Não se interrogarão os Homens, sobre a confusa névoa do seu espírito, que de tão brilhantes feitos se vangloriam sobre a pobreza do Mundo, para me fazerem acreditar que este não pode dar de comer a todos, e ocultarem a infinita miséria das consciências, habilmente cimentada nos seus manuais de hipócrita filosofia.
Portugal é hoje o que é, sempre à toa com as contas do orçamento de cada ano; a insinuar a pré legalização da falência do sistema de saúde e segurança social aos cidadãos; os altos défices do seu banco alimentar, importando de todo o lado comida de qualidade rasca e interditando as suas terras de produzir outra melhor; lamenta num dia ter-se separado de Espanha, e no outro festeja dela a sua independência. Como tal nunca soube realmente o que quis, ou o que quer dizer Lusitânia. E se há Cátedra que o possa imaginar, também essa se recusou até hoje, ensiná-lo com os vitais requisitos de dignidade e de amor. Salamanca sabe mais de Viriato, que alguma vez qualquer cidade portuguesa.
Mértola estava no meio. Dos seus atributos de rainha, ou se quisermos, apenas de princesa, narram as escrituras recentes, que as suas gentes antigas sempre aqui permaneceram, devotas aos seus atractivos e encantamentos. Trocaram-se ao longo dos tempos os acupantes do Poder, mas as comunidades que habitavam o território foram sempre as mesmas. Fiéis portadoras de uma herança constante, transmitida ineterruptamente entre as sucessivas gerações, através dos Séculos e dos Milénios. Aqui foram sempre os mercados e a aculturação por estes estimulada, que integraram os que vieram. Nunca existiram batalhas e cercos para expulsar populações. Nunca as religiões se sbstituíram bruscamente por outras, nem nunca em tempo algum o significado de Civilização se conseguiu ou poderá definir, pelo terror das armas e dos comportamentos.

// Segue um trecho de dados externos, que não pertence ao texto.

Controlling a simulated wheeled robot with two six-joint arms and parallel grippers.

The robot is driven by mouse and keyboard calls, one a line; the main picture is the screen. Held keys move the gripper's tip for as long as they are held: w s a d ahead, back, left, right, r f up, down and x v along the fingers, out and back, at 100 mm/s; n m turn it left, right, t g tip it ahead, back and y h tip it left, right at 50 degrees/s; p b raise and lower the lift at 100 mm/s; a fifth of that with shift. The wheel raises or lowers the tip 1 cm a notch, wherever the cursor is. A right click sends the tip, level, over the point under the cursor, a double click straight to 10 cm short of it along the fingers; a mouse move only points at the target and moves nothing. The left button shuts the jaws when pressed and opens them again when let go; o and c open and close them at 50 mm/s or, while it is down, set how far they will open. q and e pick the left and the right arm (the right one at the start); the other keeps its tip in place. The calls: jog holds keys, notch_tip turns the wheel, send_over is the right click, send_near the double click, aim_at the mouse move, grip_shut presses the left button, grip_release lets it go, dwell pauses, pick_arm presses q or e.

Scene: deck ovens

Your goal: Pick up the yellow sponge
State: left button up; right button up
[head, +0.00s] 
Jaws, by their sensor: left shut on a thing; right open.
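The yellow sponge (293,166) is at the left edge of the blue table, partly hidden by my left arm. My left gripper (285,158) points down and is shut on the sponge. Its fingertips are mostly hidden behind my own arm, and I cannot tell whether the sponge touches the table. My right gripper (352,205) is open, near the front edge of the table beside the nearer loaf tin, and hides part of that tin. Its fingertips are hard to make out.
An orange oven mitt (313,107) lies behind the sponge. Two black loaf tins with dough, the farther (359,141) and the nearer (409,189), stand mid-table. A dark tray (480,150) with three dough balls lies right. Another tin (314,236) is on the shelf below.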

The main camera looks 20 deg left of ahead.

Não é este um texto de memórias. Procura sim, ser um compêndio de constatações. Um manual de trabalho permanente, que vai surgindo ao ritmo das lembranças, das regulares visitas aos manuais dos autores que a sabem melhor que ninguém, das ocorrências observadas presencialmente e dos acontecimentos em que fui ou ainda sou protagonista. Fazendo de pêndulo que se desloca ao passado e ao futuro, tornando-se talvez por vezes um puzle porventura complexo, mas nunca impossível de destrinçar. Que procura acima de tudo ser útil e saboroso, pelas trajectórias percorridas, aqui disponibilizadas, e ainda pelo fio de luz e de sonho que deixa adiante dos acontecimentos. Compensação que sinto maior, para todos os que lhe dedicarem tempo para o ler, e no âmago, talento para o recriar.